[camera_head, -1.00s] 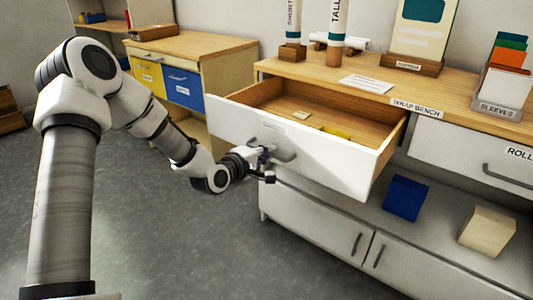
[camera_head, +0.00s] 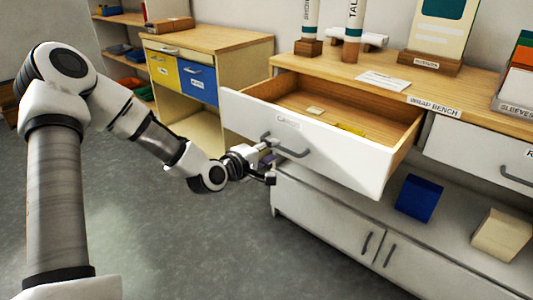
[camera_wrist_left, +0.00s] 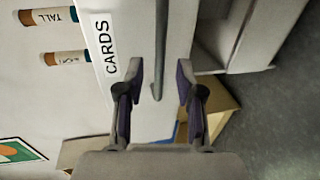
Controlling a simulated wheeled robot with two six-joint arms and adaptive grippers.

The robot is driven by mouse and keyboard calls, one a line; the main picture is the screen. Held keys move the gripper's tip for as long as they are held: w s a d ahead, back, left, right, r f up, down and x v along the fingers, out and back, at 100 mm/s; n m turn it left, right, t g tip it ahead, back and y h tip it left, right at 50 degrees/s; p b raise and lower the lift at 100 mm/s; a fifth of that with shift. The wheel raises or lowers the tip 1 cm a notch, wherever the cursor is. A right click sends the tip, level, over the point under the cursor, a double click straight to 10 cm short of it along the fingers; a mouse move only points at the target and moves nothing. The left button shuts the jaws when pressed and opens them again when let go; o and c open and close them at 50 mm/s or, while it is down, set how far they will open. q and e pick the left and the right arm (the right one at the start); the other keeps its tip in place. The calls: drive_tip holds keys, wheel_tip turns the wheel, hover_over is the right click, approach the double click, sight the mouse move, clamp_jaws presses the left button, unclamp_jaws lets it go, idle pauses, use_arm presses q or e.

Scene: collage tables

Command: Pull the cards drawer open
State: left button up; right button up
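The cards drawer (camera_head: 300,140) is pulled well out of the bench, its white front facing me and its wooden inside showing. Its label reads CARDS in the left wrist view (camera_wrist_left: 106,48). Its grey bar handle (camera_head: 291,152) is on the front. My left gripper (camera_head: 270,166) is just in front of the handle's left end. In the left wrist view the gripper (camera_wrist_left: 159,72) is open, with the handle bar (camera_wrist_left: 160,50) showing between its two spread fingers. Neither finger visibly presses on the bar. My right gripper is in neither view.
A small pale block (camera_head: 315,110) and a yellow item (camera_head: 351,129) lie in the drawer. Below are a blue box (camera_head: 418,198), a cream box (camera_head: 501,234) and closed cupboard doors. A side cabinet (camera_head: 228,45) with yellow and blue drawers stands back left. Grey floor (camera_head: 185,240) is clear.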

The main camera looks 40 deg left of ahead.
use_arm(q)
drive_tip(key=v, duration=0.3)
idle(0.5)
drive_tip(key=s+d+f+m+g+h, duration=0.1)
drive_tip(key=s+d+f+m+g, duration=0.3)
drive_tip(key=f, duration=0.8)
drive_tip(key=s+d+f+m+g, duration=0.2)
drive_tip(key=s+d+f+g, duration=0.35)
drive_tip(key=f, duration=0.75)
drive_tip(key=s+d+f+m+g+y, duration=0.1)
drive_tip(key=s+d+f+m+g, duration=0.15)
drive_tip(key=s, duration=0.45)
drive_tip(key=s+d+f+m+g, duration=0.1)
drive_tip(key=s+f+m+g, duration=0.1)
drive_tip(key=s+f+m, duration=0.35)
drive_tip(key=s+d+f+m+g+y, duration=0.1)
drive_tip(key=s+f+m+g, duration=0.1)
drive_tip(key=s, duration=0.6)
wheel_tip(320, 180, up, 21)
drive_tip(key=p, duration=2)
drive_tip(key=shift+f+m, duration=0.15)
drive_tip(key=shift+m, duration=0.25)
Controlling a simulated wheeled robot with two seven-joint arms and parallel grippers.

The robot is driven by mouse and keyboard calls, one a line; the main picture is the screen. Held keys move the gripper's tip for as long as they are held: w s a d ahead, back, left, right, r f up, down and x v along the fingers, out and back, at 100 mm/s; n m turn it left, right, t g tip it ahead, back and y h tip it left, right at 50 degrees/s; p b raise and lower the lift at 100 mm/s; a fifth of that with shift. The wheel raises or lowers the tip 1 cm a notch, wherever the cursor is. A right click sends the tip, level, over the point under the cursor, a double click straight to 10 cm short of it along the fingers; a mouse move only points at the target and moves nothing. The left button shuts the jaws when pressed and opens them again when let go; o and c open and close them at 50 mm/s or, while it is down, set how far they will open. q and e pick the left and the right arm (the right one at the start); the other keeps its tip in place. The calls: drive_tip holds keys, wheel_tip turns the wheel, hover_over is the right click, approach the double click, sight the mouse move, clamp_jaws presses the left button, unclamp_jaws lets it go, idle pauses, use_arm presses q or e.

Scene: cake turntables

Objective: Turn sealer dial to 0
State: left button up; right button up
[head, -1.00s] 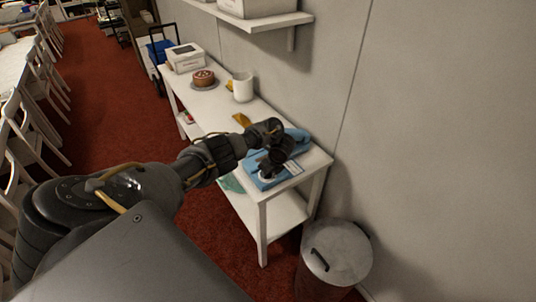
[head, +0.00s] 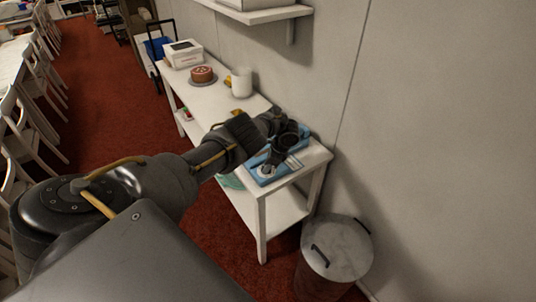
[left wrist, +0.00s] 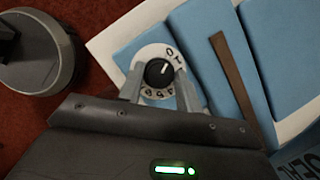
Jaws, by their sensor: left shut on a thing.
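The blue sealer (head: 259,177) lies on the near end of the white table. It also shows in the left wrist view (left wrist: 215,70). Its dial (left wrist: 158,73) is a black knob with a white pointer mark on a white disc with numerals around it. The mark points toward the upper right, toward the side where the 0 is printed; the exact reading is hard to tell. My left gripper (left wrist: 161,82) is shut on the knob, one finger on each side. In the head view, my left gripper (head: 270,165) is over the sealer and partly hides it. My right gripper is not in view.
A lidded metal bin (head: 337,248) stands below the near end of the table (head: 306,167). A cake (head: 202,75), a white canister (head: 242,83) and a white box (head: 183,53) stand farther along. A grey wall (head: 440,130) closes the right side.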

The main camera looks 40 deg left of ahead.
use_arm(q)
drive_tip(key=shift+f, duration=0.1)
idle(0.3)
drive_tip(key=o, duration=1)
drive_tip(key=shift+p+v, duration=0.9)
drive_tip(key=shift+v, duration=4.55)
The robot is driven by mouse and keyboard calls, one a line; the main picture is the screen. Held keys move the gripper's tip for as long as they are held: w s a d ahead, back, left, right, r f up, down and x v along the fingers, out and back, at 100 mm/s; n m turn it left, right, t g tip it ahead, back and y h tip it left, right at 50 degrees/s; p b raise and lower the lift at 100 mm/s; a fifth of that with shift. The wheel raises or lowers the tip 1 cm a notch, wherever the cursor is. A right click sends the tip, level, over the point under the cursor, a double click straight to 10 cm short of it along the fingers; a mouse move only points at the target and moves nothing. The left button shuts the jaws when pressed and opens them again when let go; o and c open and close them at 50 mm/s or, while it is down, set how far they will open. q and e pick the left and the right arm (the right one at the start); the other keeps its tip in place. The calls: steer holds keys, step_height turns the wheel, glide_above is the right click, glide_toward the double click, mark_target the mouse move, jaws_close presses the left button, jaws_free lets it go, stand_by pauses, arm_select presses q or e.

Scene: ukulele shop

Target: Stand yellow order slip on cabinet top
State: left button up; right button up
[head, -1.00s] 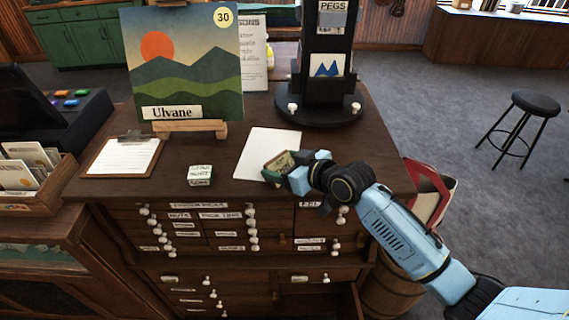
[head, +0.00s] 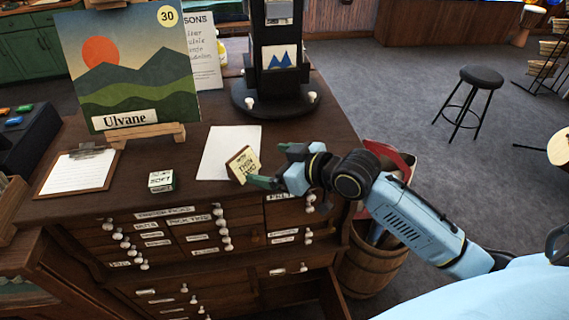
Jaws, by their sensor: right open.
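A small piece with a pale yellow lettered face and a reddish-brown edge (head: 243,165) stands tilted on the cabinet top (head: 215,190), at the edge of a white sheet. It may be the yellow order slip; its lettering is too small to read surely. My right gripper (head: 270,168) is open just to the right of it, with the lower finger close to its bottom corner. I cannot tell whether that finger touches it. My left gripper is out of view.
A white sheet (head: 229,152) lies behind the piece. A small lettered box (head: 161,181), a clipboard (head: 78,171) and a landscape picture (head: 130,65) on a wooden stand are to the left. A black round-based stand (head: 275,97) is behind. A barrel (head: 370,265) stands right of the cabinet.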

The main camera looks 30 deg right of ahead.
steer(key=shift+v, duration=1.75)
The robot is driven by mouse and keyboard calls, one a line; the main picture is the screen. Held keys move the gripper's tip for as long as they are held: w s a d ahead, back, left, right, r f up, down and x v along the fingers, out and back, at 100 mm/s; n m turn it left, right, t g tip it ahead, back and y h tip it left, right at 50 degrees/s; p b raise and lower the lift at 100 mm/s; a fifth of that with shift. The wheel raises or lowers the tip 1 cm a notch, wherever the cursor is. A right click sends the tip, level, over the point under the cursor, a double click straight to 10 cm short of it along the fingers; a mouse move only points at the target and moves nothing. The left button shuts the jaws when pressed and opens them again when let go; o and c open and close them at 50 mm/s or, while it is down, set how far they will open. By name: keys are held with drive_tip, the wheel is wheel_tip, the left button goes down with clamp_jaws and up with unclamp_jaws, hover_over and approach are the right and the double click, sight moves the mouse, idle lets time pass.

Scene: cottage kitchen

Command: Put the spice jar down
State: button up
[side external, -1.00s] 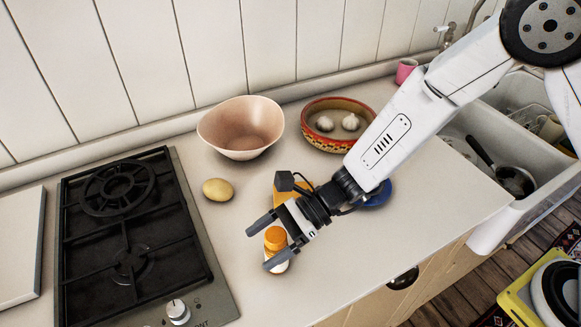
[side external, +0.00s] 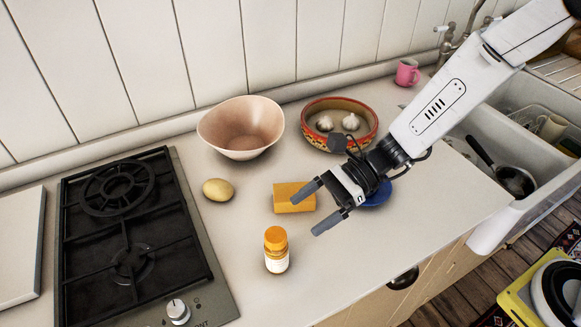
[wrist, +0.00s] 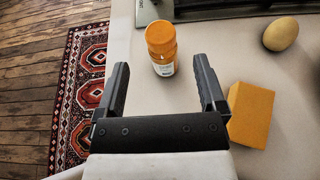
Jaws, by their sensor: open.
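The spice jar (side external: 277,251), with an orange lid and a white label, stands upright on the counter (side external: 236,236) near its front edge. It also shows in the wrist view (wrist: 162,50), beyond the fingertips. My gripper (side external: 316,208) is open and empty, up and to the right of the jar in the side view, apart from it. In the wrist view the two fingers (wrist: 160,82) are spread wide with nothing between them.
An orange block (side external: 294,197) lies beside my gripper, with a potato (side external: 217,190) to its left. A blue dish (side external: 377,195) is partly hidden behind my gripper. A pink bowl (side external: 241,128), a patterned bowl (side external: 340,124) with garlic, the stove (side external: 130,240) and a sink (side external: 500,170) surround the clear counter.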

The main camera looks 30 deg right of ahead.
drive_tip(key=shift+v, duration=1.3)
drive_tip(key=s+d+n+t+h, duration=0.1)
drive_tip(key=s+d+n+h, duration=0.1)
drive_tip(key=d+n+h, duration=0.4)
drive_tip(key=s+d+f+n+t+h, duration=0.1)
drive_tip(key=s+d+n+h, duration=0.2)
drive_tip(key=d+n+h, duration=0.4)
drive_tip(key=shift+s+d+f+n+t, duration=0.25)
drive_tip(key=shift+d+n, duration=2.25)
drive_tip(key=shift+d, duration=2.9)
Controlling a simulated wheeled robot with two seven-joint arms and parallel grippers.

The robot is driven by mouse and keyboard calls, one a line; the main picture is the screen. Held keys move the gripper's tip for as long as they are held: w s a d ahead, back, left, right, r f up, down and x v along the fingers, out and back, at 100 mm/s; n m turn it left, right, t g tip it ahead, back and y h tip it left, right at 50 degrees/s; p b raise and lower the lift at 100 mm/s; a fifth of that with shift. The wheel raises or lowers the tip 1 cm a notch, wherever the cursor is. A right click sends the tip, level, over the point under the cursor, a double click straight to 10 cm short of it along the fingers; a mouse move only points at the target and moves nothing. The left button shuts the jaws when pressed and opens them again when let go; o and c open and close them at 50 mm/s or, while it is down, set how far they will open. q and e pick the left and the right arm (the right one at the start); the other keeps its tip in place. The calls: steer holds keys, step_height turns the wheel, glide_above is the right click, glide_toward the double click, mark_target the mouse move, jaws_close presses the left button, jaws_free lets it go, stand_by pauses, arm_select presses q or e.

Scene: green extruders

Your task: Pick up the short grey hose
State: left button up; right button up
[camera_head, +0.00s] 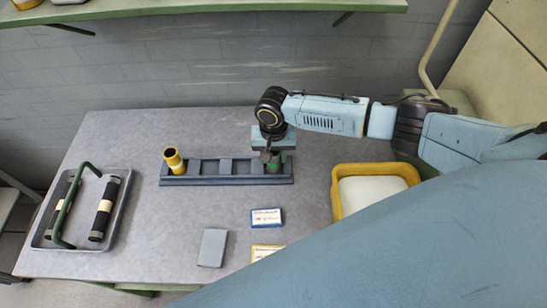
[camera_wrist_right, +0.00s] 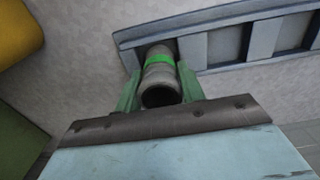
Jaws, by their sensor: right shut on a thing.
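The short grey hose (camera_wrist_right: 158,75) is a stubby grey tube with a bright green band, seen in the right wrist view with its open end toward the camera. My right gripper (camera_wrist_right: 160,92) is shut on it, with a green finger on each side. The hose is at the right end slot of the dark blue-grey rack (camera_head: 228,180); I cannot tell whether it is seated in the slot or lifted. In the head view my right gripper (camera_head: 272,158) is over that end of the rack and mostly hides the hose. My left gripper is not in view.
A yellow tube (camera_head: 174,161) stands in the rack's left end. A grey tray (camera_head: 50,245) with two black rollers and a green handle is at left. A yellow-rimmed bin (camera_head: 337,204) is at right. A blue-edged card (camera_head: 266,217) and a grey block (camera_head: 213,248) lie in front.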

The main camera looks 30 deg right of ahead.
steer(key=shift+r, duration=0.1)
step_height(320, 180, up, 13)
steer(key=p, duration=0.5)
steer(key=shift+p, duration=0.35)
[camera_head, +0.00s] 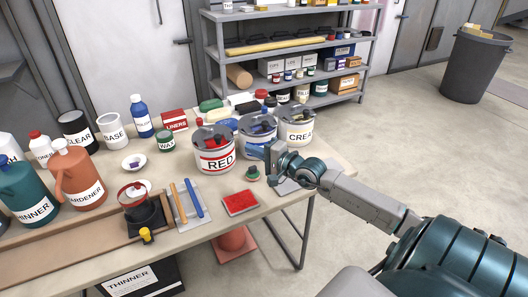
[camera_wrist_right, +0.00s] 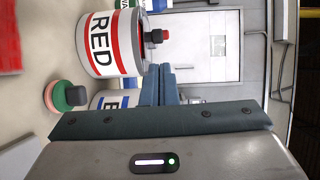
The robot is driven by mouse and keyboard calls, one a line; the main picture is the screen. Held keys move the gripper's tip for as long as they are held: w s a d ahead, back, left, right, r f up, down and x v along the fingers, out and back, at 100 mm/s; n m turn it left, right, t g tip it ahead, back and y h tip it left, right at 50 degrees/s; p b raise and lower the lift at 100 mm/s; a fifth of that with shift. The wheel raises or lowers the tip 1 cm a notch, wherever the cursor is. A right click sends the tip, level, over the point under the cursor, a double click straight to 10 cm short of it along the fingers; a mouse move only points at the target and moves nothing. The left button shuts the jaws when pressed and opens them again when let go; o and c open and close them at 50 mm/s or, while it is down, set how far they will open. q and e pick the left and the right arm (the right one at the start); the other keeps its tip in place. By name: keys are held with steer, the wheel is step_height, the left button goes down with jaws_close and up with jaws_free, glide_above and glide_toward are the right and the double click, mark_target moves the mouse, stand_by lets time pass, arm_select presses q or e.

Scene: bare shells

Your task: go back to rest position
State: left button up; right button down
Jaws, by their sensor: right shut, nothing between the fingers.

*****

=== What is asked ===
Begin at the first line of the material and copy each line exactly through the one containing "Controlling a simulated wheeled robot with two six-joint". Omit pictures.

=== Exercise answer ===
[camera_head, -1.00s] 
[camera_head, +0.00s] 
[camera_wrist_left, +0.00s] 
Controlling a simulated wheeled robot with two six-joint arms and adaptive grippers.

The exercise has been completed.